Doctor Who and the Time Witch [COMIC/1980.6.5 ~ 6.26]

★★★★☆


  Nothing screams more late-1970s comicbook than Doctor Who and the Time Witch. From main villain Brimo's design to the almost reckless sense of boundless imagination to be witnessed on the panels, there's no part of this comic that I don't enjoy. An incredibly powerful villain who's trapped for eternity ends up in a blank dimension which allows her to create her own empire out of her imagination, only to have her dream empire disrupted by the one person with a greater capacity for imagination than her... the Doctor, of course. You're only going to hear it here, but I'm rather convinced that the Fourth Doctor -- particularly the Graham Williams era variation -- has benefitted the most from getting a wealth of comic adventures from Doctor Who Magazine's infancy. That interminable sense of fun, almost like a new comics company finding its feet and testing out its limits, is the optimal playground for the jovial and commanding Four, and writers of the time always had such a good grasp on this incarnation of Tom Baker's. He's funny without even trying, always receptive of the strangest of things, always prone to make mistakes and equally adept at improvising ways to save the day. It's the quintessential Doctor protagonist for a comic series, really. At this point, Sharon's a permanent fixture and is a great companion to have, if even for a minimal role like the one she has here.

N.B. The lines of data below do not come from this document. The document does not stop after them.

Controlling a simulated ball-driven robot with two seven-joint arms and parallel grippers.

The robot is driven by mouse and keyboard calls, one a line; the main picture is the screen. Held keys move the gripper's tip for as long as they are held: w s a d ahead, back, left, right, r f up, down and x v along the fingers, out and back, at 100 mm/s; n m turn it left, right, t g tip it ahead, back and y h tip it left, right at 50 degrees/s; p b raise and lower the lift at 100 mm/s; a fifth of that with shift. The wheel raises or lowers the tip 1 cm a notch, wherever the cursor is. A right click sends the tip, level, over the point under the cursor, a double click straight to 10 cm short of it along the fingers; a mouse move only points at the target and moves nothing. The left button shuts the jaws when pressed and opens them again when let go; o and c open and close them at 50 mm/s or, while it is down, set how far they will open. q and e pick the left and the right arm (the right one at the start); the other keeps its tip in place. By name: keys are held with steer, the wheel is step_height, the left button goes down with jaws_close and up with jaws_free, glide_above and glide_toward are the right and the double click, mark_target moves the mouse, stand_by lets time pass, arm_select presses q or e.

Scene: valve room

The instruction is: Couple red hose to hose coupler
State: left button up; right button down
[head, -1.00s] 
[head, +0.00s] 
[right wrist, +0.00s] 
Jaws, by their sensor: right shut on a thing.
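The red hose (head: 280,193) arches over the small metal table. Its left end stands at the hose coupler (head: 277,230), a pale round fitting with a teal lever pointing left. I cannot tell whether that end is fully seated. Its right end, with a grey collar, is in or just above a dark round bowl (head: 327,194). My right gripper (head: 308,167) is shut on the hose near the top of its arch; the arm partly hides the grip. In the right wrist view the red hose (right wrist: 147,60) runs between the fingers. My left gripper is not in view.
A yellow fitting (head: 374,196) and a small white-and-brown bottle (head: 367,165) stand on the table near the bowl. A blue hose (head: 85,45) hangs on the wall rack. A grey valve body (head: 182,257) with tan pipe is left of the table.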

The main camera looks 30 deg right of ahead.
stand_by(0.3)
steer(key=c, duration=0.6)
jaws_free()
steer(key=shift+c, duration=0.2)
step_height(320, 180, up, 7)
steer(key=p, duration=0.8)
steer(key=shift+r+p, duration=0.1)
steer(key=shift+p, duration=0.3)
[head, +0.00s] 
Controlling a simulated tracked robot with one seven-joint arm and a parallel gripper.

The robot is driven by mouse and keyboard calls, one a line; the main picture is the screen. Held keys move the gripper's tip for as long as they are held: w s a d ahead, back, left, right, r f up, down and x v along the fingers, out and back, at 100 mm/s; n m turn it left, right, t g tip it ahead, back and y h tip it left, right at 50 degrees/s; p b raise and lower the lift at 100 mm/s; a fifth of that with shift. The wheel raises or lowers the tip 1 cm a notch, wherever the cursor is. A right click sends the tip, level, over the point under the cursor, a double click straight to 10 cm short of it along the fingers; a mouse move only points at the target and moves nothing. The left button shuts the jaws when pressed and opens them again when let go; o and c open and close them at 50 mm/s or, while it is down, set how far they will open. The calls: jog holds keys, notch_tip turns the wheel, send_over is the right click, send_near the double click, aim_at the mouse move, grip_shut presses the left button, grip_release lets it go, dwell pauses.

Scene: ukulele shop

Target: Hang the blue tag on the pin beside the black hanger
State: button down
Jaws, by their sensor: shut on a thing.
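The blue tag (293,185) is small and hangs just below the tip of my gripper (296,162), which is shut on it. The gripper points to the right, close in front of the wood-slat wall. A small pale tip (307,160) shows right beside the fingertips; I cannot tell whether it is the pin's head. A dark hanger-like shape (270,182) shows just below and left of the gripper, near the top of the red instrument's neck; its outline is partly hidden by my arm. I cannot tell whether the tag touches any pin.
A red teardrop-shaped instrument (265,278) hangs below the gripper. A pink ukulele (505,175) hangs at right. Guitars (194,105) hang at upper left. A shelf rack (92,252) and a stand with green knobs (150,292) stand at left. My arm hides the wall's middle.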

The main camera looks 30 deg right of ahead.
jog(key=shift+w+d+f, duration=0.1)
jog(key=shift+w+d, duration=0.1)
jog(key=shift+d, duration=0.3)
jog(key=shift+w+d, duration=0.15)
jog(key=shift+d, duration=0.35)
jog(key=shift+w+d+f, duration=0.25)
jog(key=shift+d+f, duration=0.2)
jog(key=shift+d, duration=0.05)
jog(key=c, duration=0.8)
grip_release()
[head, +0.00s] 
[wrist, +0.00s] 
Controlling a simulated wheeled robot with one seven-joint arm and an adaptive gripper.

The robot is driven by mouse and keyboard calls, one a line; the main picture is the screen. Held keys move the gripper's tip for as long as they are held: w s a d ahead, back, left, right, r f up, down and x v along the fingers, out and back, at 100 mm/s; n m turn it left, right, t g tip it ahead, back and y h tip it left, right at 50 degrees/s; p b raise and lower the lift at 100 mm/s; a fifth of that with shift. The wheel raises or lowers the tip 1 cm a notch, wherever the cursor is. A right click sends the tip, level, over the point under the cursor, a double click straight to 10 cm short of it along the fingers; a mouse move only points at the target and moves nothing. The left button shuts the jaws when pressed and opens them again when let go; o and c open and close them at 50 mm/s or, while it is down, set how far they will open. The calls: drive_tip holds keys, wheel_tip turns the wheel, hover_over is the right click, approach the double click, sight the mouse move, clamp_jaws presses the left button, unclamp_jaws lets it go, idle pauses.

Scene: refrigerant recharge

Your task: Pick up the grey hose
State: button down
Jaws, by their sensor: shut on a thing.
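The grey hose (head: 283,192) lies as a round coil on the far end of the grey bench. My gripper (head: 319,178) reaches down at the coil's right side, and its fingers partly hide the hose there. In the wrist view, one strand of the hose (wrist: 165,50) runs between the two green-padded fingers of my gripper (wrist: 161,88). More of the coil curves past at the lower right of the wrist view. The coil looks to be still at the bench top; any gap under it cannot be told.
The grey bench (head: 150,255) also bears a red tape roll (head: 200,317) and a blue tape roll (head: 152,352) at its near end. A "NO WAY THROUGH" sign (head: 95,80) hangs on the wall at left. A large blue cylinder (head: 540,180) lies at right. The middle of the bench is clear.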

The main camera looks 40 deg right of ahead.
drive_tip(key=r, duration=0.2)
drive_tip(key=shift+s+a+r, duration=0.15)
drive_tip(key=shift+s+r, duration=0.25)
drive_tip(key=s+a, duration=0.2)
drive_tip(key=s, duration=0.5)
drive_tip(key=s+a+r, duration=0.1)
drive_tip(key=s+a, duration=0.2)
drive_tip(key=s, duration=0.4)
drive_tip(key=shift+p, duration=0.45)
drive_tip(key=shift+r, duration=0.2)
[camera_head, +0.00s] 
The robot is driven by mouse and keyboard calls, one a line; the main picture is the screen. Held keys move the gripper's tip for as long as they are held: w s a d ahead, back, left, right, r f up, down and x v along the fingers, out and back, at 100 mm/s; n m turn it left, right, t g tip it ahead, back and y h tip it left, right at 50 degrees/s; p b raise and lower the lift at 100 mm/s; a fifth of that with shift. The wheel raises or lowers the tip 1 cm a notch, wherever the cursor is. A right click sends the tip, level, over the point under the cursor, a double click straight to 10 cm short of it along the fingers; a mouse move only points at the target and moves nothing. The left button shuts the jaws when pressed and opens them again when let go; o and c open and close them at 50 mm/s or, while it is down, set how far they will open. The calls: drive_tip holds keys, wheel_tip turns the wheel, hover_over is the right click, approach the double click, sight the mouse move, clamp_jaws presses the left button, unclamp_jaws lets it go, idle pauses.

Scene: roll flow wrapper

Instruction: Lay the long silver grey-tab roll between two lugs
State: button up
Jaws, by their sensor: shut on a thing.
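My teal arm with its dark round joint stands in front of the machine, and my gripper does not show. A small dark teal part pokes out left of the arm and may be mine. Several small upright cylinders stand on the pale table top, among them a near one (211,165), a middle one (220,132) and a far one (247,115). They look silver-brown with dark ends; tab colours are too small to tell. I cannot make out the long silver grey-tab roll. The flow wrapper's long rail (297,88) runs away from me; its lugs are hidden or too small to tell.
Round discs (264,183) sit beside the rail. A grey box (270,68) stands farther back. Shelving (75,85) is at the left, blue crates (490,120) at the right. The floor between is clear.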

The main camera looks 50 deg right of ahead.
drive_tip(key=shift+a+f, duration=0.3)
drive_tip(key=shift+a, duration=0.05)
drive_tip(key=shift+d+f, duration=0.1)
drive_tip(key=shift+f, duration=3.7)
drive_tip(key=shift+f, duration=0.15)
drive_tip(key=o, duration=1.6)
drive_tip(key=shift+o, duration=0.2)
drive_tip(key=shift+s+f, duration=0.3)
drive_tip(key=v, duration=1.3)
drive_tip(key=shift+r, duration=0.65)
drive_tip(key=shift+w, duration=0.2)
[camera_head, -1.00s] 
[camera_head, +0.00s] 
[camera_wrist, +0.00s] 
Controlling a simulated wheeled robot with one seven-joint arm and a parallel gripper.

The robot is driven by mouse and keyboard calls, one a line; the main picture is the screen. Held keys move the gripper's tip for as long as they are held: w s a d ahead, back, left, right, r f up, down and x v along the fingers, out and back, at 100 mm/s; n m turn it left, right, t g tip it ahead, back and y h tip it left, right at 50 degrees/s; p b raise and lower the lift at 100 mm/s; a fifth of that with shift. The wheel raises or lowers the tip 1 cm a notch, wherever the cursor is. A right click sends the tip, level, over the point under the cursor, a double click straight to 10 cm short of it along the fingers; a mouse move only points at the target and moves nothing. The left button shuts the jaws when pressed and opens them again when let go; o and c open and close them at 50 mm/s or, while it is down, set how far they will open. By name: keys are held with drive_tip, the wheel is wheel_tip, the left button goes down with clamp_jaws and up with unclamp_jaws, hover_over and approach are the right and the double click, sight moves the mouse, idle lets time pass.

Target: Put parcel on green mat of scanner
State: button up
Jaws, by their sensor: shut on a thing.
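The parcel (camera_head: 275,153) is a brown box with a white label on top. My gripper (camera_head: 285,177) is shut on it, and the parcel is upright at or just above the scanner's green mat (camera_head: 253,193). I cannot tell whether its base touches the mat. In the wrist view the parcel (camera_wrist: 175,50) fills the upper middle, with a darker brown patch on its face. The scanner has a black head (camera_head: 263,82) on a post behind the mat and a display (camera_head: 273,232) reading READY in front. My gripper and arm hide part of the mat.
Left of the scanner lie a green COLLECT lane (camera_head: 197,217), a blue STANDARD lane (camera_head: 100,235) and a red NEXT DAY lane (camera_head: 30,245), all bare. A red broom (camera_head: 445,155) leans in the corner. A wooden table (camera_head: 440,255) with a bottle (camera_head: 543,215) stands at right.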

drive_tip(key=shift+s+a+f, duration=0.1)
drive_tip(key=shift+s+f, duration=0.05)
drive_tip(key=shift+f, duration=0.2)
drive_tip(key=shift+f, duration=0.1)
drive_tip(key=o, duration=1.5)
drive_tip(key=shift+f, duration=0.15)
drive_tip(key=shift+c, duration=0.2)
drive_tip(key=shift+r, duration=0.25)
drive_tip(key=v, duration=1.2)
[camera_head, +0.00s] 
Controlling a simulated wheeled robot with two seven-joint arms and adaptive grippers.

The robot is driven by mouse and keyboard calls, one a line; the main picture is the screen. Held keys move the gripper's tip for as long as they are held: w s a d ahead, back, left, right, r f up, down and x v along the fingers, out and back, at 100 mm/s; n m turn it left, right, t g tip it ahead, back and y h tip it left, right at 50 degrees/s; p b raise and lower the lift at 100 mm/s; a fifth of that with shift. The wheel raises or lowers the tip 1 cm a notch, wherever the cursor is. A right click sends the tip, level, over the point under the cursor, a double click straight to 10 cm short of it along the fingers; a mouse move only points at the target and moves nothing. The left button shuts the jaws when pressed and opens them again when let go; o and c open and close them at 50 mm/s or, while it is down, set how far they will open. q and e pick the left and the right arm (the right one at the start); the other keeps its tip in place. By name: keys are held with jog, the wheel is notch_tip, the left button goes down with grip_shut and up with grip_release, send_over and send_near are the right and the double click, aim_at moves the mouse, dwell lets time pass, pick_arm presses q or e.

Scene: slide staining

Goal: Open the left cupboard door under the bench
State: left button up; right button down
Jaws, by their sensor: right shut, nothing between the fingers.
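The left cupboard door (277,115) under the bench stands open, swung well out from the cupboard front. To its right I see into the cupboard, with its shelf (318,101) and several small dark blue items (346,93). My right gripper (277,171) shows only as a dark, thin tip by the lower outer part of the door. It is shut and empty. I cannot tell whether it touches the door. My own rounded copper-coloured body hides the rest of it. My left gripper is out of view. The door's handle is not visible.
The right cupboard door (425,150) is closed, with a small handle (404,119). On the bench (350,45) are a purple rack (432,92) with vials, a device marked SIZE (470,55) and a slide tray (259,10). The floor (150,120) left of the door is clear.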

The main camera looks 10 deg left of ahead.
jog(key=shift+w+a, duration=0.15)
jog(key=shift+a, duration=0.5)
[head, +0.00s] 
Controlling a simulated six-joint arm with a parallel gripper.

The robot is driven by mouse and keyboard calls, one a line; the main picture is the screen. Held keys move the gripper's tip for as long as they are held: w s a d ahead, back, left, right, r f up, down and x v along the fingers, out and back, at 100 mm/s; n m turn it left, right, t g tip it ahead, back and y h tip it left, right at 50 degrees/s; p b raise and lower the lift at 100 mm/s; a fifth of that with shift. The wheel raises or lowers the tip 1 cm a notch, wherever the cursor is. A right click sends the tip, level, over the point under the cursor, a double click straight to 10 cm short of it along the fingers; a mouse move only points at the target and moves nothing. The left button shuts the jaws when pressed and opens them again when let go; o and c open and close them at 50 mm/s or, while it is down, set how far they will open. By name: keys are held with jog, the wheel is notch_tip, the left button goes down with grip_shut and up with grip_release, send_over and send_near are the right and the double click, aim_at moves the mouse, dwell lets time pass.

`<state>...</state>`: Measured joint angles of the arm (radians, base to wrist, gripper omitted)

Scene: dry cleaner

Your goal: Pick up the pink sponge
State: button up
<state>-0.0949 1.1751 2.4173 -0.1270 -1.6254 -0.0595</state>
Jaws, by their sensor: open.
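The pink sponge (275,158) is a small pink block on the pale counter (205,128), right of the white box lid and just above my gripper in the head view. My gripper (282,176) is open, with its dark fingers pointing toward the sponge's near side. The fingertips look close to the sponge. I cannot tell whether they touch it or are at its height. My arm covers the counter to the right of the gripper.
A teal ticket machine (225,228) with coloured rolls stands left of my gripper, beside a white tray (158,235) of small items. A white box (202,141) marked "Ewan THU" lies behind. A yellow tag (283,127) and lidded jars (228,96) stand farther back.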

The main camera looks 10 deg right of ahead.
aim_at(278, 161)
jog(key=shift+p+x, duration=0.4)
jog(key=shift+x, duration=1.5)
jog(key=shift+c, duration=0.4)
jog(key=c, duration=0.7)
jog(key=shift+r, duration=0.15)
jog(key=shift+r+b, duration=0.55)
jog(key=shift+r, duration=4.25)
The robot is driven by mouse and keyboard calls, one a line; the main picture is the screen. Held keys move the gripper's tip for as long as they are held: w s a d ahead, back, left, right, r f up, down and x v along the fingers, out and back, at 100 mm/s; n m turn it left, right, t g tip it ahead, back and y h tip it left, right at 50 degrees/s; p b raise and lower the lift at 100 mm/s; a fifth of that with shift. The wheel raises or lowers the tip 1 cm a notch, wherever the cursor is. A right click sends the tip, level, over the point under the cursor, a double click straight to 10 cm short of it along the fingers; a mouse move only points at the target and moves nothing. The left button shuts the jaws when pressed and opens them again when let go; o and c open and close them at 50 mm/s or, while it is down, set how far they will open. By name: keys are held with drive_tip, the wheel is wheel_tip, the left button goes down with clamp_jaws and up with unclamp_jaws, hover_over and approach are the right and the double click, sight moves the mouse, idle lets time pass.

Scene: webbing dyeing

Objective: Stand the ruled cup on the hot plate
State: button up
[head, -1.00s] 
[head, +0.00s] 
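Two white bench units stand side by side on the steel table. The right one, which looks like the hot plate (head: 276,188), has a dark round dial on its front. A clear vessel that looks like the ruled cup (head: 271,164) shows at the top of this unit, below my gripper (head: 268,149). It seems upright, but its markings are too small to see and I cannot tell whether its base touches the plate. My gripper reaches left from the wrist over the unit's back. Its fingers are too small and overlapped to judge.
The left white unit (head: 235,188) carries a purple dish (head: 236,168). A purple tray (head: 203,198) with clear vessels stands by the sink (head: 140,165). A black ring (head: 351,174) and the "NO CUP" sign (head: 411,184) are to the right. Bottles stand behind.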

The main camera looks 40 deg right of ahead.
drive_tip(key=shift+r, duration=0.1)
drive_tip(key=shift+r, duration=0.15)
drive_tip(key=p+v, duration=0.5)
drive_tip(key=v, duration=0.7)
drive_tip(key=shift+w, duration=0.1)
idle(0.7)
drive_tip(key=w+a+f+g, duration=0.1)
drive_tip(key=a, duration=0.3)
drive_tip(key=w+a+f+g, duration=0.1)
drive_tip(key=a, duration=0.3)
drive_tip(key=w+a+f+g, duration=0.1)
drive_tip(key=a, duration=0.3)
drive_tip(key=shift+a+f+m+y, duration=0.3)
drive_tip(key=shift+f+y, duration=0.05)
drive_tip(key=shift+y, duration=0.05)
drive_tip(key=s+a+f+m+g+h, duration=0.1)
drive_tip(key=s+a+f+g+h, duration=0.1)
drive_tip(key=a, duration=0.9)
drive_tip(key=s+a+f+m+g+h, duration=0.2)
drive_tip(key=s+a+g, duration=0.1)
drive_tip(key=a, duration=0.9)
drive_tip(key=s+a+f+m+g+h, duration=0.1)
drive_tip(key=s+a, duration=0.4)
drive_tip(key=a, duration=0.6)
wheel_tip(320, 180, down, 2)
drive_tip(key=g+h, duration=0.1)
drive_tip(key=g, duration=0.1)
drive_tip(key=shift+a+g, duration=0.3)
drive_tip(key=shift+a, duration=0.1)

  I know there's no chance in hell that Brimo is ever going to return in any capacity, but it's a nice little idea that I sometimes get because of how good The Time Witch is. It's short, it's as imaginative as it can be, and it's a great utilisation of the Fourth Doctor's sense of humour and wit. Its first few panels are ripe with a sense of melancholy which caught me off guard. Its panels are filled with the uniquely comicbook sense of imagination, courtesy of the magnificent efforts of Dave Gibbons (no wonder those aforementioned melancholic scenes of Brimo watching as time passes before her reminiscent of Doctor Manhattan's panels in Watchmen), and yet again, a concept which would've been near impossible (not totally so, mind you; after all, at the time of publishing, The Mind Robber had already been aired eleven years ago) is more than done justice in the comic medium. I love it to bits, this adventure. The early days of Doctor Who Magazine had all the sauce, it seems.